Jimi Hendrix sat in with us once at the “Speakeasy” in London…I looked up from the Hammond B3 I was playing and there he was playing Mick’s guitar and using the mic stand as a slide. Mick had handed Jimi his guitar and picked up my bass to play…Dave Mason came up a bit later.

Mick and I would often walk for 30 miles a day going here and there with our guitars…talking non-stop and solving the world’s problems…perhaps occasionally adding to them. At one point we were low enough on money and gigs that we decided to look for a temporary job of some sort. The hours were important because we needed the afternoons and evenings free to play music. We tried a few things…even working at the Vox guitar factory where they had me chiseling out pick-up holes on my first day there. I pity the poor bastard who bought that guitar…Mick’s job was guitar tester which basically meant he got to play guitar all day; he’d pretty much let anything go past (within reason)…fortunately for me. I got the hang of it pretty fast though….not that there was much skill in what I was doing. We knew the manager didn’t like us, not subservient enough to him, so we quit when we caught wind he was going to fire us…didn’t want to give him the satisfaction.

As a bass player the time I spent interacting with Sam’s Tablas was invaluable…and I still draw from those subtle bass Tabla rhythms when I get into a particularly free form jam with the right musicians today.

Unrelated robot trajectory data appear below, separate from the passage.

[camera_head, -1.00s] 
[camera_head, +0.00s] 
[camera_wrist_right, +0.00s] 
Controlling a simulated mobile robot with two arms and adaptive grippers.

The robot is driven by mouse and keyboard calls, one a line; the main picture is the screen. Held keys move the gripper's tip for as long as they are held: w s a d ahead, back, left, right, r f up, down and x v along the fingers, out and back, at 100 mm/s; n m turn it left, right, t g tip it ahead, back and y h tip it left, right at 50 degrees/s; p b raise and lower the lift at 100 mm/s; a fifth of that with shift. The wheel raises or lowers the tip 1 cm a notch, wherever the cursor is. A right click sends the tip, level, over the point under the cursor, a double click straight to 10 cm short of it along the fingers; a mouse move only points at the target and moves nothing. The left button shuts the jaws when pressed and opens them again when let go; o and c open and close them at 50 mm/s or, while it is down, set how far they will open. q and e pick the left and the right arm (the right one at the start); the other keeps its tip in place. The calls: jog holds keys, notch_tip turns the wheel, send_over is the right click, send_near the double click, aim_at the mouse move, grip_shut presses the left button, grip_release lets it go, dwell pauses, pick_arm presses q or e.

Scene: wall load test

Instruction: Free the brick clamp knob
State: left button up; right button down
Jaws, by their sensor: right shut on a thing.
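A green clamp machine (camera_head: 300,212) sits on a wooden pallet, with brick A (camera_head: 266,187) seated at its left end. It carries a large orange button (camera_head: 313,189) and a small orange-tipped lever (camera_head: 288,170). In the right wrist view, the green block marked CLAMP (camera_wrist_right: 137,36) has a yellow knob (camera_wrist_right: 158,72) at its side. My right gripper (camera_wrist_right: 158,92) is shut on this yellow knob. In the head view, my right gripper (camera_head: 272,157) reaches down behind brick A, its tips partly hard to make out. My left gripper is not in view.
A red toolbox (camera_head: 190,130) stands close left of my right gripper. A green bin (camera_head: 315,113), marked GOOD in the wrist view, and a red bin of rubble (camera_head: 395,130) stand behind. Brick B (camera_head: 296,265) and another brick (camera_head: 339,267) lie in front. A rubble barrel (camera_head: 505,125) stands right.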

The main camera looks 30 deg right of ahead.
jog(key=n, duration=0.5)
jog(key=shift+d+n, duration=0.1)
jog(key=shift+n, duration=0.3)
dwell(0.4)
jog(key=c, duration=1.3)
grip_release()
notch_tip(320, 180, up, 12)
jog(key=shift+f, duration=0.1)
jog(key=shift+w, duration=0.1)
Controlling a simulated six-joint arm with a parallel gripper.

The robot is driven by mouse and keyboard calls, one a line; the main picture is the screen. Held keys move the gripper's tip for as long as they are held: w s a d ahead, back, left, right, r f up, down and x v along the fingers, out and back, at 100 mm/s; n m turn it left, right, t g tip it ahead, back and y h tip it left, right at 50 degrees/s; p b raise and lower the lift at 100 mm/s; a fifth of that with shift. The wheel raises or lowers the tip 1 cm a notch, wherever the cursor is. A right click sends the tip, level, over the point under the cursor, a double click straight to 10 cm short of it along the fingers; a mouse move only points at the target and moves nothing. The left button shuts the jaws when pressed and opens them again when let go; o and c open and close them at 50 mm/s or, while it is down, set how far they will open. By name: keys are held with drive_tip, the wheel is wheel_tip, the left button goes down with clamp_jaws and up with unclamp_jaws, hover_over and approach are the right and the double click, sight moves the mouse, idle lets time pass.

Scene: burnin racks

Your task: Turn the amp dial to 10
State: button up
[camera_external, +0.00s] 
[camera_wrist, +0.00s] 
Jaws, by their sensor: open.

Playing those long improvisational instrumental sets with Mick and Sam in the original Sam Gopal Dream instilled in me the importance of becoming as one with your fellow musicians…to without thinking move instantaneously together like a school of fish…as one brain. Like a form of musical telepathy really. I remember one very long improvised jam we got into at “Middle Earth Club” in Covent Garden, London in 1967. We had always jammed off this particular theme in the key of E. I was playing a Hammond B3 for this tune, although I usually played my Gibson EB0 bass for most of the others. I was playing a Tambura type drone on the lower manual that Mick and Sam were improvising over, and my right hand was playing ragas. The audience was entranced…they were sitting cross legged on the floor with their heads down…I suspect as high if not higher than we were. Suddenly without any pre-arranged signals…Mick and I simultaneously moved up a half step to the key of F. No traditional musical cues to prompt the brain into a rule based diversion…nothing. Complete and absolute spontaneity. It hit us like an emotional hurricane…filling us with a warmth…a natural high…a musical rush. Mick, Sam and I all looked up at the same time…our eyes locked and tears welled up. I haven’t experienced that feeling to quite the same intensity before or since…although I’ve come close a handful of times. The climate you are playing in has to be just right…the audience, the club, a sense of unqualified musical freedom and the confidence and complete support of your fellow musicians. The listener feeds the band and the band feeds the listener…it’s cyclical.